Renaming machines in a multi-machine trace

A trace recorded with traced_relay already contains several machines, identified by numeric ids. machines gives them readable names (every embedded id must be listed):

{ "perfetto_manifest": { "version": 1, "files": [ {"path": "relay_capture.pftrace", "machines": [ {"id": 0, "name": "host"}, {"id": 1234, "name": "vm"} ]} ] } }

The full grammar, defaults and error catalog are in the trace manifest reference.

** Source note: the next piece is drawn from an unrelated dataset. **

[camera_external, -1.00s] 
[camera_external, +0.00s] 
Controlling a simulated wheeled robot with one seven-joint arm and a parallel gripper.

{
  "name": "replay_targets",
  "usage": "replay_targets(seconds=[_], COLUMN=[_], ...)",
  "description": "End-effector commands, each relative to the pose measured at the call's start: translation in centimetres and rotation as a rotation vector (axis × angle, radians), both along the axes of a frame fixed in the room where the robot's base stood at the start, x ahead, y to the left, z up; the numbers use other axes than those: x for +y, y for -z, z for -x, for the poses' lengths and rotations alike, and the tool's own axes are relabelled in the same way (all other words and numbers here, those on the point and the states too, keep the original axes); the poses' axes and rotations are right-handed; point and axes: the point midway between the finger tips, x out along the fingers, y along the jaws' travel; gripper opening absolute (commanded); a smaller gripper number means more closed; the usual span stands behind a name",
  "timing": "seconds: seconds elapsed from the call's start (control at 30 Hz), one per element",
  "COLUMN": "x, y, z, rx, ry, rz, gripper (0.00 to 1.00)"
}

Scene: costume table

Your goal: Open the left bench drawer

TIP: the Perfetto UI's "Open multiple trace files" dialog generates this format interactively: configure the merge there, then use "Copy manifest" or "Download .tar" to bootstrap a scripted setup.

Packing with util merge

util merge is optional: since the archive is ordinary TAR (or ZIP), you can just as well tar/zip the trace files and manifest together yourself. The helper takes care of the archive layout (member naming, and including the manifest as perfetto_manifest.json whatever the file passed via --manifest is called) and runs sanity checks on the result, warning if the archive would not merge cleanly. --strict turns the warnings into a failing exit code, useful in CI; --no-validate skips the checks.

Checking the result

The merged trace exposes what happened during the merge:

-- The machines in the merged trace and how much data each has. SELECT m.name, m.raw_id, (SELECT COUNT(*) FROM thread t WHERE t.machine_id = m.id) AS threads FROM machine m; -- The input files and the order they were processed in. SELECT name, trace_type, size FROM trace_file; -- Anything dropped or misaligned during the merge. An empty result means -- every event was placed on the timeline. SELECT name, value, machine_id, trace_id FROM stats WHERE severity = 'error' AND value > 0;

The stats to watch for merges: clock_sync_unrelatable_clock_domains and clock_sync_failure_no_path count events whose clock could not be related to the timeline (record clock snapshots or add a manifest clocks entry); trace_sorter_negative_timestamp_dropped counts events an offset_ns moved before the start of the timeline.

Per-file metadata is available via the metadata table's trace_id column or, at a higher level, the _metadata_by_trace view in the traceinfo.trace stdlib module.